Keine zurückhaltende oder nur still kontrollierende Staatsgewalt, sondern eine, die auch über all das hinwegzuwalzen bereit ist, was man in der großen neuen patriotischen Denkweise als humanitär, liberal und – schrecklich – demokratisch empfindet. Die neue Zeit ist eine stählerne und ihre Handlanger sind rücksichtslose Niederwalzer. Genau nach dem von Wilhelm II. selbst verkündeten Motto: „Wer nicht für mich ist, ist gegen mich.“

So verwandeln sich Menschen, die nicht untertängist buckeln, per definitionem in Feinde.

Und Diederich ist mittenmang. Oder ab jetzt wohl besser: vorneweg.

Und da erstaunt, dass Wolfgang Buck als Verteidiger des armen Lauer noch einmal zu richtigem anwaltlichem Mut aufläuft und den öffentlich brandmarkt, den er für diesen fiesen Majestätsbeleidungsprozess zuvorderst für verantwortlich hält: Diederich.

„Ich werde also nicht vom Fürsten sprechen“, sagt Buck in seinem Abschlussplädoyer, mit dem er den stammelnden Jadassohn als Ankläger deutlich in den Schatten stellt, „sondern vom Untertan, den er sich formt; nicht von Wilhelm II., sondern vom Zeugen Heßling. Sie haben ihn gesehen! Ein Durchschnittsmensch mit gewöhnlichem Verstand, abhängig von Umgebung und Gelegenheit, mutlos, solange hier die Dinge schlecht für ihn standen, und von großem Selbstbewußtsein, sobald sie sich gewendet hatten.“

Genauso haben wir Diederich im Prozess erlebt. Ein Fähnchen im Wind. Und nun, wo der allgegenwärtige Kotgeruch alles gewendet hat, obenauf: prahlerisch, rücksichtslos, gnadenlos.

Aber es kommt noch schöner. Es ist, als steckte Heinrich Mann selbst in der Robe des Verteidigers, der genau in dem Moment zum Ankläger wird, als für seinen Mandanten schon alles entschieden scheint.

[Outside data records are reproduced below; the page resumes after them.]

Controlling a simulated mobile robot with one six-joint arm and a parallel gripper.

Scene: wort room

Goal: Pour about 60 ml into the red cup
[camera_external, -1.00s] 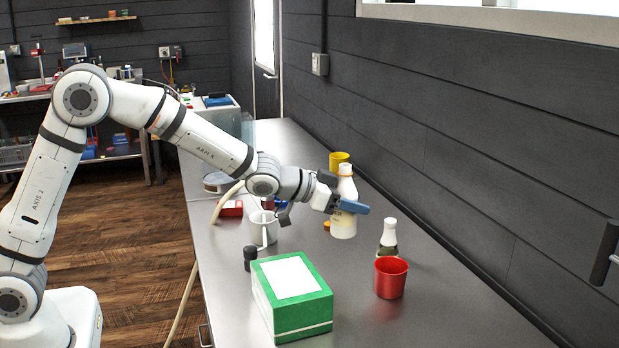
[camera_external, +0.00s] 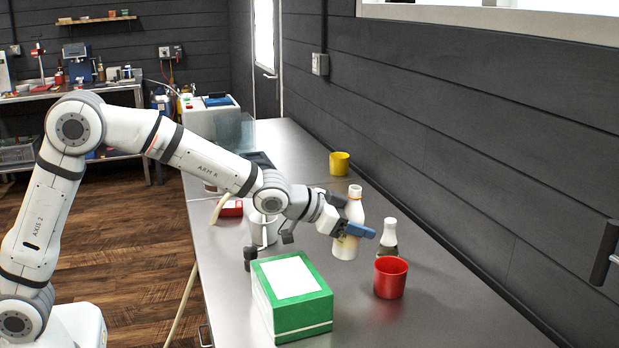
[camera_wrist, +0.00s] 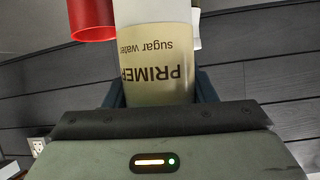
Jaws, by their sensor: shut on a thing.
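My gripper (camera_external: 347,216) is shut on a white bottle (camera_external: 354,211) and holds it nearly upright, to the left of the red cup. In the wrist view the bottle (camera_wrist: 160,67) shows a pale label reading "PRIMER" and "sugar water", upside down in the picture. The red cup (camera_external: 390,279) stands upright on the counter in front of the second white bottle. It also shows at the top left of the wrist view (camera_wrist: 92,22). The inside bottom of the cup is not visible.
A green box (camera_external: 300,319) with a white top is at front left. A white mug (camera_external: 263,229) and a yellow cup (camera_external: 340,163) stand farther back. The counter right of the red cup is clear.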

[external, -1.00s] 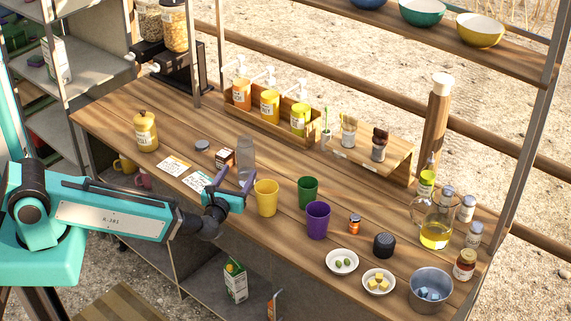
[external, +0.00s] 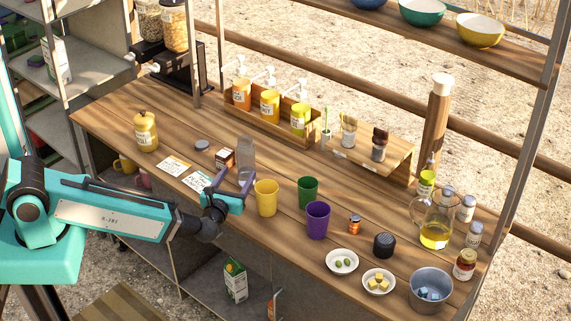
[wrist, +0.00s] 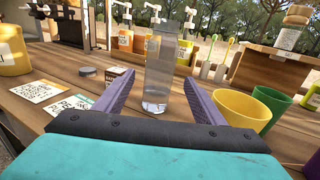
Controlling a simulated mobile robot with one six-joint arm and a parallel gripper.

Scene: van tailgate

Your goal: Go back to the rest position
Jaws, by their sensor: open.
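My gripper (external: 234,181) is at the front edge of the wooden counter (external: 200,135), with its purple fingers spread apart. In the wrist view the open gripper (wrist: 155,100) points at a clear bottle or tall glass (wrist: 160,70), which stands upright on the counter beyond the fingers. In the external view the clear bottle (external: 245,155) is partly hidden behind my gripper. Nothing is held between the fingers. A yellow cup (external: 266,198) stands just right of my gripper.
A green cup (external: 307,190) and a purple cup (external: 317,220) stand farther right. Cards (external: 175,164), a small box (external: 225,157) and a yellow jar (external: 145,131) lie to the left. A wooden rack of pump bottles (external: 268,115) stands at the back. A carton (external: 235,280) is on the shelf below.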

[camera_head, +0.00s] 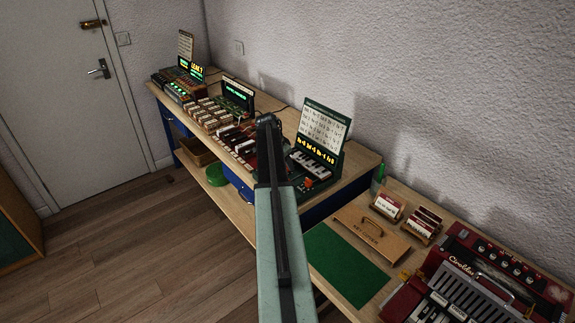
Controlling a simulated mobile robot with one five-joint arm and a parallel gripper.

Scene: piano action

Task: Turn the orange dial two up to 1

„Wie er waren zu jener Zeit viele Tausende, die ihr Geschäft versahen und eine politische Meinung hatten. Was hinzukommt und ihn zu einem neuen Typus macht, ist einzig die Geste: das Prahlerische des Auftretens, die Kampfstimmung einer vorgeblichen Persönlichkeit, das Wirkenwollen um jeden Preis, wäre er auch von anderen zu bezahlen.“

Man denkt die ganze Zeit an eine bestimmte Partei. Und ahnt dabei, wie tief der Abgrund der Geschichte ist: 130 Jahre.

Aber das war’s noch lange nicht: Wolfgang Buck hat zu Diederich nicht umsonst von der Schauspielerei geredet. Und wenn Diederich tausendmal glaubt, Buck rede von seiner eigenen Liebesaffäre. Der Schauspieler ist ein anderer.

„Die Andersdenkenden sollen Feinde der Nation heißen, und wären sie zwei Drittel der Nation.“

Wie ist das heute mit unseren Drittel-Patrioten? Genauso verhalten sie sich doch. Oder etwa nicht?

„Klasseninteressen, mag sein, aber umgelogen durch Romantik. Eine romantische Prostration vor einem Herrn, der seinem Untertan von seiner Macht das Nötige leihen soll, um die noch Kleineren niederzuhalten. Und da es in Wirklichkeit und Gesetz weder den Herrn noch den Untertan gibt, erhält das öffentliche Leben einen Anstrich schlechten Komödiantentums. Die Gesinnung trägt Kostüm, Reden fallen, wie von Kreuzrittern, indes man Blech erzeugt oder Papier; und das Pappschwert wird gezogen für einen Begriff wie den der Majestät, den doch kein Mensch mehr, außer in Märchenbüchern, ernsthaft erlebt.“

Aber genau diese romantische Märchentünche überzieht das ganze Wilhelminische Reich. Die sogenannte „Gründerzeit“ zeigt genau das – lauter Märchenfiguren: Ritter, Prinzen, Jungfrauen, Engelchen … und bis vor kurzem wirkte das alles wirklich wie lange her, abgetaucht in eine verklärte Vergangenheit und überlebt, genauso wie das ganze Heimatgedöns und – noch eine Ecke schärfer – dieses kindische Gerede von einem „christlichen Abendland“, hinter dem die ganze verkitschte Mönchs- und Jungfrauen-Romantik des 19. Jahrhunderts steckt.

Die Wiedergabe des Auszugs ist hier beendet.